» Objective: Look through the material below for "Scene". Copy every line that contains it.
▽
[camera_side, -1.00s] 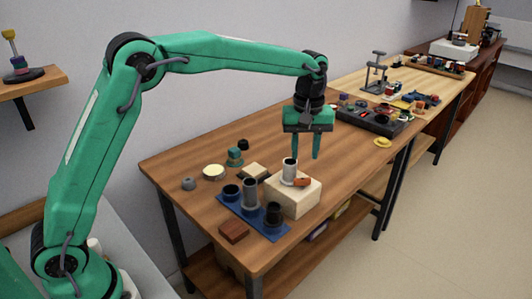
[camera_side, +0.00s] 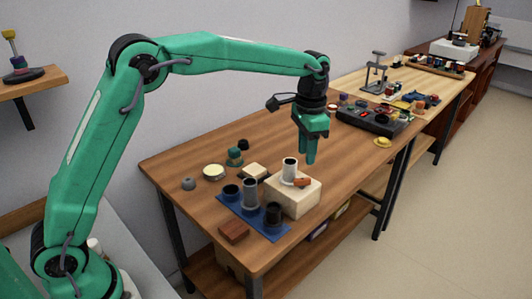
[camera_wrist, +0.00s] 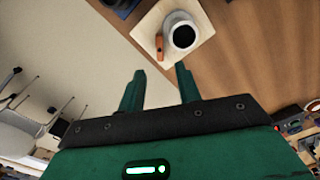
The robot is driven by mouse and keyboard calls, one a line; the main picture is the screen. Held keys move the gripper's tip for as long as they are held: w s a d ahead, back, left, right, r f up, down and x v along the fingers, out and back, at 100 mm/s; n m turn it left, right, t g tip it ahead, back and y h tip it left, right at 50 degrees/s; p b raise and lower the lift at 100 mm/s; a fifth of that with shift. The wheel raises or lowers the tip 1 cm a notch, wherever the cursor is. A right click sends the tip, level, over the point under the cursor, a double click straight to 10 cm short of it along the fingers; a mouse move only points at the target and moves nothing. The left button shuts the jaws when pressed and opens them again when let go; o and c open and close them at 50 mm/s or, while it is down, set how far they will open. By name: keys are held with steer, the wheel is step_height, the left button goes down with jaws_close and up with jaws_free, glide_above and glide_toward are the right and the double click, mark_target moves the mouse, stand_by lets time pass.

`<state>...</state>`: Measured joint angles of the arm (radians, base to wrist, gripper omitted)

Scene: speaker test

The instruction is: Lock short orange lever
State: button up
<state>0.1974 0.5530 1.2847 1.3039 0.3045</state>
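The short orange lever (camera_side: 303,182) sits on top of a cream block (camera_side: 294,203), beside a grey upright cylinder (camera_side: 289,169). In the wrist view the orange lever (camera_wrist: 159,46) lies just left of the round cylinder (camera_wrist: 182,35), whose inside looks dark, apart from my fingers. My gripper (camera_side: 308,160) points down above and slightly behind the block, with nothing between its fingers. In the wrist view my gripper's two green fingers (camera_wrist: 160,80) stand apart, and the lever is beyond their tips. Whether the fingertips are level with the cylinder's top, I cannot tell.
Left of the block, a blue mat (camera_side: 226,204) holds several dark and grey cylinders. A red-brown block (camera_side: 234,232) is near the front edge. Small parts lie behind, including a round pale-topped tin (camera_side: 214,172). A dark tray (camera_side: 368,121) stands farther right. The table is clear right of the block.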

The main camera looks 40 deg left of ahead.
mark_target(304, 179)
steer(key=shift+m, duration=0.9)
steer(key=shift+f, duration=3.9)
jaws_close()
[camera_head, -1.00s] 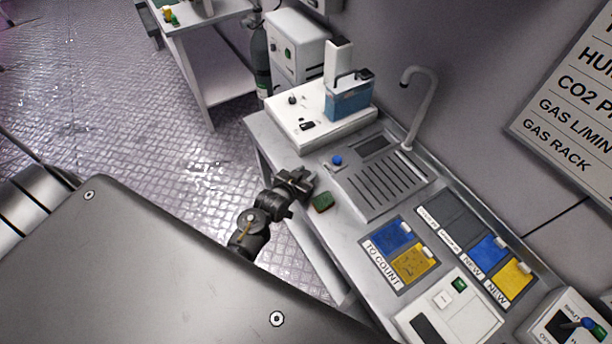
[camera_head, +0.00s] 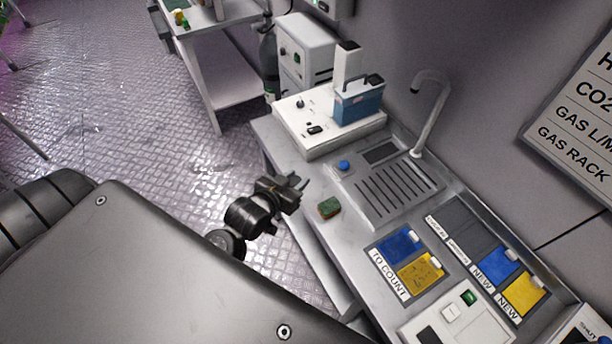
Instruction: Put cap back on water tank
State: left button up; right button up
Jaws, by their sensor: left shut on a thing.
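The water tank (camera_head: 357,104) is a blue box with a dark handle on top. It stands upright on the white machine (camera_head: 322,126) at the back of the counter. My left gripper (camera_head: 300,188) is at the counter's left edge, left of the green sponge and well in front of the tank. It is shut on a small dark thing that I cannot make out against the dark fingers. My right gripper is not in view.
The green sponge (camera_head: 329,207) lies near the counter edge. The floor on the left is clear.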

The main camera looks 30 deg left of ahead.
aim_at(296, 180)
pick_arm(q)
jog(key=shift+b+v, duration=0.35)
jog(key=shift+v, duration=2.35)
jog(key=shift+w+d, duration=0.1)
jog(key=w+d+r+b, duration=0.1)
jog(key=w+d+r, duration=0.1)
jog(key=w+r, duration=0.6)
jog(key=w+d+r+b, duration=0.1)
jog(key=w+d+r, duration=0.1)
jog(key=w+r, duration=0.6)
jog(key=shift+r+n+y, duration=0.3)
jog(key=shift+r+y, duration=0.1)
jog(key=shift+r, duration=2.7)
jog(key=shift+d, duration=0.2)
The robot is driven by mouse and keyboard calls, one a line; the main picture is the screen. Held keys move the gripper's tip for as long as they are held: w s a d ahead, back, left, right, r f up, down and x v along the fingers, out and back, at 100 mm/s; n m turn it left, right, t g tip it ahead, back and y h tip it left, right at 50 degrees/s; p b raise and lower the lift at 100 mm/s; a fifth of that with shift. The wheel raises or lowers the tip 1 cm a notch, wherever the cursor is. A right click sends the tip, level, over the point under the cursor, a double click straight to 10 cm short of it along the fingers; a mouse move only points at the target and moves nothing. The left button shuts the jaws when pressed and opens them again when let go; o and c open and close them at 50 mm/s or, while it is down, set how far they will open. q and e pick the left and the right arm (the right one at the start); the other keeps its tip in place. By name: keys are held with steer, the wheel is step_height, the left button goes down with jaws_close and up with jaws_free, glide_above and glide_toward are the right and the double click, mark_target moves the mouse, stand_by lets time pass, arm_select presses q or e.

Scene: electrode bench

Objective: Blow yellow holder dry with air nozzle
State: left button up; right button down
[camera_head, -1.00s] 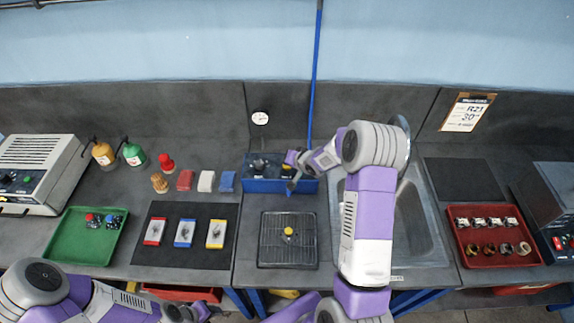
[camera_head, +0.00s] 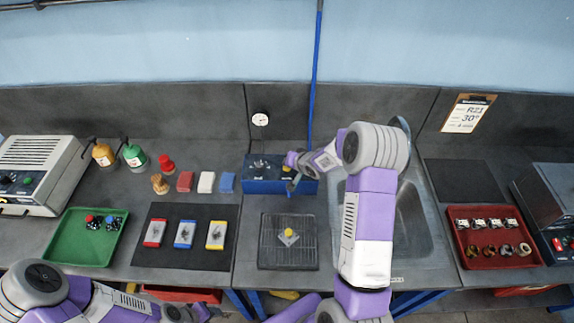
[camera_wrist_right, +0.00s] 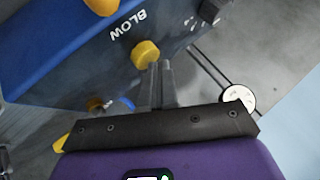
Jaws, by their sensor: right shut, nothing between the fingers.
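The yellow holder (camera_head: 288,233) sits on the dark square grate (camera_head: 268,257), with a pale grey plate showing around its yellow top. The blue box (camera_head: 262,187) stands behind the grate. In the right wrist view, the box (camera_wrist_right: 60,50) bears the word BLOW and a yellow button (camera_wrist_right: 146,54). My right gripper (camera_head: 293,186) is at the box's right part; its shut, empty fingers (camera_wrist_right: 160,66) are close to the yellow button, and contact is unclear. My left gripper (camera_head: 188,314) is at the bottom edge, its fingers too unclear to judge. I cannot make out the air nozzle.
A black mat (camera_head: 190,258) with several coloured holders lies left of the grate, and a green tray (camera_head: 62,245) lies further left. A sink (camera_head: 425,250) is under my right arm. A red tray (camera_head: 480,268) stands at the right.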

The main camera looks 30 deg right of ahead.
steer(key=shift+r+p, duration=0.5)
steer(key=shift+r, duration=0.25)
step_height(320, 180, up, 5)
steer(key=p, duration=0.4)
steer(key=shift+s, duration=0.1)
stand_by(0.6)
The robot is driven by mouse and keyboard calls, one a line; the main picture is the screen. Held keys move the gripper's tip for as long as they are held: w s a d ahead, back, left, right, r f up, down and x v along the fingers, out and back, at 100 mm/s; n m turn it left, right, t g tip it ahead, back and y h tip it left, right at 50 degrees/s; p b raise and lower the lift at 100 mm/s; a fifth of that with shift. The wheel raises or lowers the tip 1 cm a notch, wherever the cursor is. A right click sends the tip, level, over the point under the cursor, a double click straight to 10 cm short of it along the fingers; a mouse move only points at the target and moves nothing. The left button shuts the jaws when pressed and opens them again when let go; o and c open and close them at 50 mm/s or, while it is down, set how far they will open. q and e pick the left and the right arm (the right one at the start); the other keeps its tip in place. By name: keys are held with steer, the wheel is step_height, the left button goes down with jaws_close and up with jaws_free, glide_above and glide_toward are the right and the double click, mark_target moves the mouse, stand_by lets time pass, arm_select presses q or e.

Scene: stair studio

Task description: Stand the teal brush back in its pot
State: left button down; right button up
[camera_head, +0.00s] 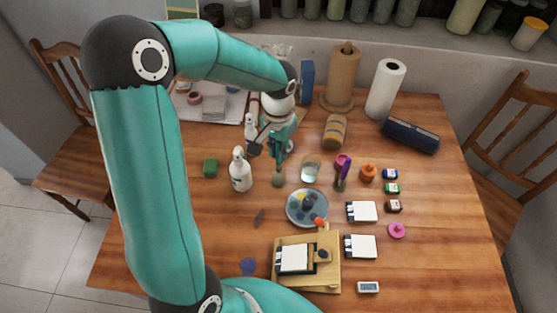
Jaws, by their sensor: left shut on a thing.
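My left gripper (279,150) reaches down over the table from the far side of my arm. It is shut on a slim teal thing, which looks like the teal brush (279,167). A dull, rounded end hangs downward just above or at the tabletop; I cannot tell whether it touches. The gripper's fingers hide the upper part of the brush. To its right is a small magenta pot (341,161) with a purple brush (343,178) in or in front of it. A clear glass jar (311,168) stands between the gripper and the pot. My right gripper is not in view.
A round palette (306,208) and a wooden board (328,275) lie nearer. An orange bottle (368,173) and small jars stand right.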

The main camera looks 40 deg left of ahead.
△
» Output of the exercise:
Scene: speaker test
Scene: electrode bench
Scene: stair studio

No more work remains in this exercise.